O comunicado foi lido pela imprensa argentina como uma crítica também a Villarruel, o que o porta-voz da Casa Rosada negou nesta quinta. “Interpretaram mal o comunicado”, disse. “Era muito firme mas dedicado a toda a classe política. […] Não há brigas internas nem nenhuma outra questão ou enfrentamento”, afirmou.

Milei foi eleito prometendo mudanças radicais para resolver a crise econômica e a inflação na Argentina, que ultrapassa os 270% anuais e já é a maior do mundo. Desde que assumiu, em 10 de dezembro, o ultraliberal iniciou um acelerado plano com quatro principais frentes.

As primeiras foram uma forte desvalorização do peso oficial, que tem o valor controlado desde os governos anteriores, e um duro corte nos gastos públicos. Esses cortes incluem a suspensão de todas as obras estatais, a redução de subsídios de energia e transporte e o enxugamento de repasses às províncias.

As outras duas frentes são o DNU e a “lei ônibus”. Além disso, o presidente promoveu mudanças na política cambial e monetária, fixando um encarecimento mensal de 2% no dólar oficial e reduzindo a taxa de juros de 133% para 80% até agora, na intenção de que a inflação vá diluindo as dívidas do governo.

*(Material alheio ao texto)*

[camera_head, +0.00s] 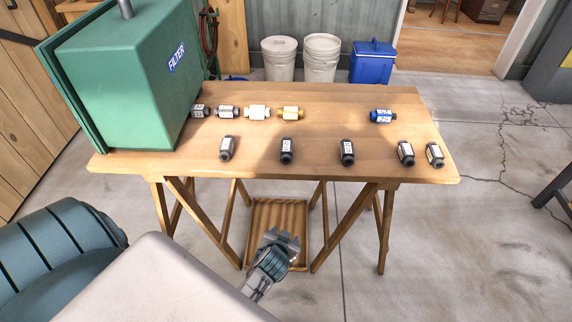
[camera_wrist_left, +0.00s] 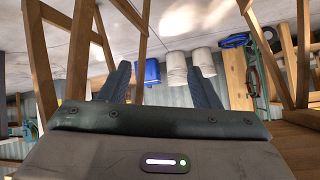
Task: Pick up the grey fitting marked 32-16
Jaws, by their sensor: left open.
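Several dark grey fittings with white labels stand or lie on the wooden table (camera_head: 320,100). The front row has fittings at the left (camera_head: 227,148), centre left (camera_head: 287,151), centre right (camera_head: 347,152), right (camera_head: 405,153) and far right (camera_head: 434,155). A dark fitting (camera_head: 200,111) and a grey fitting (camera_head: 228,111) are in the back row. The label marks are too small to read, so I cannot tell which is 32-16. My left gripper (camera_head: 283,240) is open and empty, in front of the table and below its top; its fingers (camera_wrist_left: 160,78) show apart in the left wrist view. My right gripper is out of view.
A green filter housing (camera_head: 120,85) fills the table's left end. A wooden tray (camera_head: 262,215) lies beneath. Buckets (camera_head: 322,60) and a blue cooler (camera_head: 372,63) stand behind.

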Em janeiro, ele comemorou o primeiro superávit financeiro do país desde agosto de 2012. Por outro lado, por enquanto as medidas têm tido um impacto severo no dia a dia dos argentinos, que viram todos os preços explodirem com o fim dos congelamentos, a desvalorização da moeda e o aumento de impostos a importações e exportações.

O poder de compra da população derreteu ainda mais, e a pobreza subiu a 57%. A classe baixa tem cortado refeições, enquanto a classe média diminui a lista do mercado, deixa de ir a restaurantes, opta por marcas mais baratas e cancela viagens ou planos de saúde.